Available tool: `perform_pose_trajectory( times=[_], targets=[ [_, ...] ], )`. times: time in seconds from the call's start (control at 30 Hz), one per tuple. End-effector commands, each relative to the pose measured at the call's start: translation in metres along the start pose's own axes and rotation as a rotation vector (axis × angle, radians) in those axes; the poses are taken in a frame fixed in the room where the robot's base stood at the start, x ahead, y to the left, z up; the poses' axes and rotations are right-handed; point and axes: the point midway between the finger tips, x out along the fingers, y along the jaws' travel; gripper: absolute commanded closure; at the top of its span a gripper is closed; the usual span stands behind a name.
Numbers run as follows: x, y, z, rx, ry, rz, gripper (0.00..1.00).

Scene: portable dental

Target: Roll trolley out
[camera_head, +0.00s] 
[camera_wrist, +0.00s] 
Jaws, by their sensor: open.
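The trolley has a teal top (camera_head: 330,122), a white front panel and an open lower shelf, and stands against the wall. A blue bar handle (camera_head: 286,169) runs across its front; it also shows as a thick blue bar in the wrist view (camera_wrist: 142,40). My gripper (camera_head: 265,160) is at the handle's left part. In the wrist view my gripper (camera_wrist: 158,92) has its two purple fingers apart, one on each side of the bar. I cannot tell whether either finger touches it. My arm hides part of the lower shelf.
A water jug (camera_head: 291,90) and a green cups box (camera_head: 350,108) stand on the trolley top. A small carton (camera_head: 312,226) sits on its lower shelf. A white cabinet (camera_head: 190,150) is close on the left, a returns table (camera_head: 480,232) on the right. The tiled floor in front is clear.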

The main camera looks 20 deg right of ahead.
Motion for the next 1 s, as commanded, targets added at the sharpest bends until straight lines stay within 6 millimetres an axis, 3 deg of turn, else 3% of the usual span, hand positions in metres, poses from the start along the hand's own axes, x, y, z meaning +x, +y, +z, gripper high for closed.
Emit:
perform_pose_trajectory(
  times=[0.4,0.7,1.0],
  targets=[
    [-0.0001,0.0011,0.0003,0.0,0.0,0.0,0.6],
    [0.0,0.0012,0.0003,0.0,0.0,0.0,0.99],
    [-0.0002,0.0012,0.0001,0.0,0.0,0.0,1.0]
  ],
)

==

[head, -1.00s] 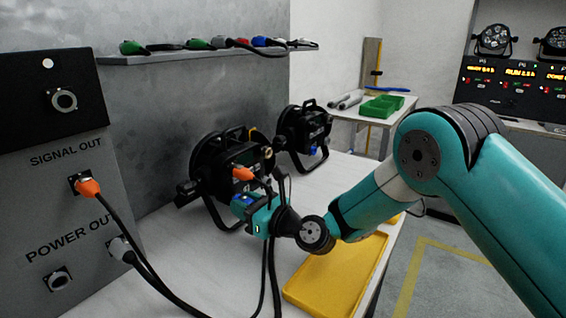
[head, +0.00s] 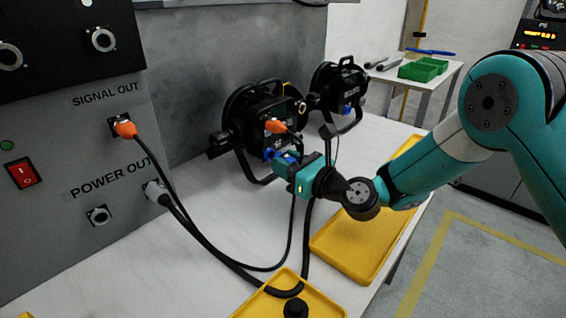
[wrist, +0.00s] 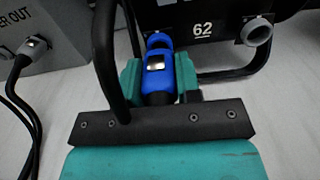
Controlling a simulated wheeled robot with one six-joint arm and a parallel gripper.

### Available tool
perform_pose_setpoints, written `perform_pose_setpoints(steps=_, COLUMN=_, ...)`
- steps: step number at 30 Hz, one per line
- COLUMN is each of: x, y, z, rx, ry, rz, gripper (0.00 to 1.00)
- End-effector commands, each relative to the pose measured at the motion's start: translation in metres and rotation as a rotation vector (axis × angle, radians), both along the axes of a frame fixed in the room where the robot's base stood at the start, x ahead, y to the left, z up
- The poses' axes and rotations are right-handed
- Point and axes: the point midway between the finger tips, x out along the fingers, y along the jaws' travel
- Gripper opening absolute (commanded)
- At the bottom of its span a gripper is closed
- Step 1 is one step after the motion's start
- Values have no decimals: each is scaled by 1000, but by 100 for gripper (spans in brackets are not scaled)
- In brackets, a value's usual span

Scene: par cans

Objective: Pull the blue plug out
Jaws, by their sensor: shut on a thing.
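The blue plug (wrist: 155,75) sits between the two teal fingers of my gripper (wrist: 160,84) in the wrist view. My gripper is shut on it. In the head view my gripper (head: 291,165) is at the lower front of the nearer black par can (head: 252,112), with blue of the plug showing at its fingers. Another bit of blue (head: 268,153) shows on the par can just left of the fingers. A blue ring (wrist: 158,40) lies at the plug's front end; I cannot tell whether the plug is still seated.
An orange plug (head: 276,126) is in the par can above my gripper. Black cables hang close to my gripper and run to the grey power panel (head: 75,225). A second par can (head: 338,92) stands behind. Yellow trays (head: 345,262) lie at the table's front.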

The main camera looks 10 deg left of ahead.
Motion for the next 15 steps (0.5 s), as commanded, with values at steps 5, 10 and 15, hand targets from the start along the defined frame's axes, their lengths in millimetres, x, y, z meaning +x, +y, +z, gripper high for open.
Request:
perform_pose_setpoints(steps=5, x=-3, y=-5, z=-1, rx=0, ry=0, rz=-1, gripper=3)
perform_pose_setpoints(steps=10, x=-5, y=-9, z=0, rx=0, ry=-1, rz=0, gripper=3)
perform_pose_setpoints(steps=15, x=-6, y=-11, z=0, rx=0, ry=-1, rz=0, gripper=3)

(Aim of the task) Go through the records and copy each line with "tool" in it.

(Result below)
Available tool: `perform_pose_trajectory( times=[_], targets=[ [_, ...] ], )`. times: time in seconds from the call's start (control at 30 Hz), one per tuple. End-effector commands, each relative to the pose measured at the call's start: translation in metres along the start pose's own axes and rotation as a rotation vector (axis × angle, radians) in those axes; the poses are taken in a frame fixed in the room where the robot's base stood at the start, x ahead, y to the left, z up; the poses' axes and rotations are right-handed; point and axes: the point midway between the finger tips, x out along the fingers, y along the jaws' travel; gripper: absolute commanded closure; at the top of its span a gripper is closed; the usual span stands behind a name.
### Available tool

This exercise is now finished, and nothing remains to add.